Brief: Carry none of the pictures over; set down the material below exactly.

# # # # #

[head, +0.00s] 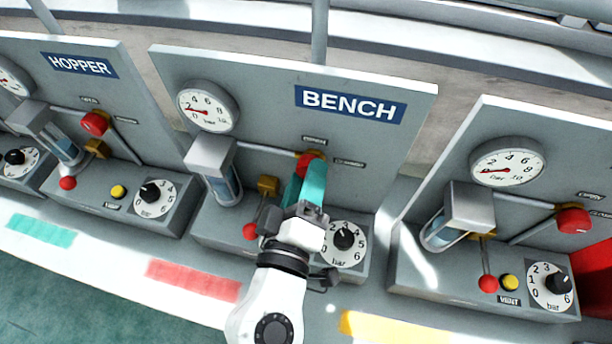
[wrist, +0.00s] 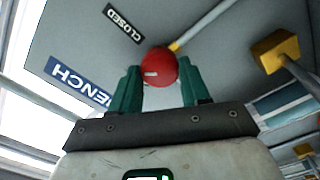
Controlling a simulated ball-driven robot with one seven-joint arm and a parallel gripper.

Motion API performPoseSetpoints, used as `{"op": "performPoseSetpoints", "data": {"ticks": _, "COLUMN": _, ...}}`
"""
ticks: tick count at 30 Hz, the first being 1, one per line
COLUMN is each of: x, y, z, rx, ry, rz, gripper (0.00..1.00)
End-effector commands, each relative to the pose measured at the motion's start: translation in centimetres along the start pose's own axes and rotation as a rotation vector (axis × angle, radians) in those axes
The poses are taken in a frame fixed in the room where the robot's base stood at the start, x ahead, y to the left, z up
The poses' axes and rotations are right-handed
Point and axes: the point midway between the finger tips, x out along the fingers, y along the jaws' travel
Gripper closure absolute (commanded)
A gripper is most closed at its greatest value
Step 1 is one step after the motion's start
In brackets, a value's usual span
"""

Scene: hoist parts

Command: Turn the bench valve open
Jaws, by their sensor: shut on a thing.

# # # # #

Task output:
[head, +0.00s] 
[wrist, +0.00s] 
Controlling a simulated ball-driven robot with one seven-joint arm and a parallel gripper.

Motion API performPoseSetpoints, used as `{"op": "performPoseSetpoints", "data": {"ticks": _, "COLUMN": _, ...}}`
"""
ticks: tick count at 30 Hz, the first being 1, one per line
COLUMN is each of: x, y, z, rx, ry, rz, gripper (0.00..1.00)
End-effector commands, each relative to the pose measured at the motion's start: translation in centimetres along the start pose's own axes and rotation as a rotation vector (axis × angle, radians) in those axes
The poses are taken in a frame fixed in the room where the robot's base stood at the start, x ahead, y to the left, z up
The poses' axes and rotations are right-handed
Point and axes: the point midway between the finger tips, x out along the fingers, y along the jaws' travel
Gripper closure absolute (commanded)
A gripper is most closed at its greatest value
Step 1 is one step after the motion's start
In brackets, a value's usual span
"""

Scene: hoist parts

Command: Turn the bench valve open
Jaws, by their sensor: shut on a thing.

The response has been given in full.